Le contexte idéologique

Friedrich Gottlieb Klopstock, portrait réalisé par Johann Caspar Füssli (1750)

Dès l'origine, le romantisme allemand a exalté la nature, souvent dans sa variante primitive et inchangée. Klopstock (1724-1803), qui a influencé les premiers romantiques, a ainsi magnifié la vieille Germanie. Très tôt, cette vision de la nature primitive a été liée à un certain nationalisme allemand. Klopstock est ainsi aussi considéré comme un des pères de la théorie de l'État-nation.

Cette vision de la nature n'est pas forcément conservatrice. Le même Klopstock fut ainsi un partisan de la Révolution française qu'il qualifie d'« acte le plus noble du siècle ». Au cours du XIXe siècle, ce courant exaltant la nature sauvage, opposé à la rationalisation de celle-ci née de l'industrialisation, est cependant assez fermement lié aux mouvements nationalistes allemands, de gauche ou de droite.
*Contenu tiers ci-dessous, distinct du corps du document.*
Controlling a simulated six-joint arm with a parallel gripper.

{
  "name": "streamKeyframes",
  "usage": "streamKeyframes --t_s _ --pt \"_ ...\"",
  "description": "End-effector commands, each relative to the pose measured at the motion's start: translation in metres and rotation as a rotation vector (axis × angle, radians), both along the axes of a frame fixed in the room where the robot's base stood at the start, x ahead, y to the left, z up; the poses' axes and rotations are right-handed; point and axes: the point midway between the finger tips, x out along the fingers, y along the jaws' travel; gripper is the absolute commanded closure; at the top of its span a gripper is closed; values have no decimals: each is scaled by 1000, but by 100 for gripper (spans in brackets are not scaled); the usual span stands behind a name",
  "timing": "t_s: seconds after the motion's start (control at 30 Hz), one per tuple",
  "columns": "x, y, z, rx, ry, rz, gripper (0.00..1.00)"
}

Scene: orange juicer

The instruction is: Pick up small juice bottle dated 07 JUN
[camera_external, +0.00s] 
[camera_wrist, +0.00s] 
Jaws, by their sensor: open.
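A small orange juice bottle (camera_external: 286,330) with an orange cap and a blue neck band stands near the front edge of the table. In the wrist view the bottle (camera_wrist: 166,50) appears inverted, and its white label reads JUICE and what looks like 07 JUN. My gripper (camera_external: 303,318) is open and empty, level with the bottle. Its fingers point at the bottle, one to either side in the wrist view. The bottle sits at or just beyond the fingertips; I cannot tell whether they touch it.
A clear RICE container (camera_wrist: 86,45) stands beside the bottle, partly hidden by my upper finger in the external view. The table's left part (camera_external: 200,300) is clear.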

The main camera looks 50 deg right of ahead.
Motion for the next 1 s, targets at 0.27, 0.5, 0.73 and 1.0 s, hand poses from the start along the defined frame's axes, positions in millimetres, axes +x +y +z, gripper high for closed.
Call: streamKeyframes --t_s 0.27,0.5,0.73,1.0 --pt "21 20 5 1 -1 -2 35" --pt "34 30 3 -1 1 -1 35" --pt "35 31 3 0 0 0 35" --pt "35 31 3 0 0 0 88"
On peut lire dans cette vision romantique une des bases de la sensibilité de l'actuelle société allemande aux questions d'environnement. C'est ainsi en Allemagne qu'est apparu le premier parti écologiste représenté au parlement, au début des années 1980, Die Grünen. C'est aussi en Allemagne et aux Pays-Bas que l'aurochs de Heck suscite le plus d'intérêts.

« À cette époque [entre les deux guerres], la reconstruction des espèces disparues était un sujet sur lequel travaillaient de nombreux naturalistes. [...] Les projets de diverses expériences ont fait l'objet de discussion à Vienne, en Allemagne et en Pologne. Outre le fait qu'il existait une volonté de rétablir cette espèce dans la nature, les autres motivations de la reconstruction étaient très variées. Heck pensait démontrer que deux espèces de bœufs sauvages d'Europe existaient (plusieurs naturalistes mettaient en doute l'existence de l'aurochs en tant que bonne espèce) et qu'elles pouvaient vivre l'une à côté de l'autre. Le professeur Adametz de l'École naturaliste autrichienne voulait « reconstruire » l'aurochs pour découvrir les relations entre les deux espèces, le grand Bos primigenius [...] et le petit aurochs aux pieds courts Bos europaeus brachyceros [...] Tadeusz Vetualani (l'auteur de la « reconstruction du tarpan ») désirait également « reconstruire » l'aurochs pour expliquer l'origine des diverses races bovines. »
Un « tarpan reconstitué », ou Konik, en 2004.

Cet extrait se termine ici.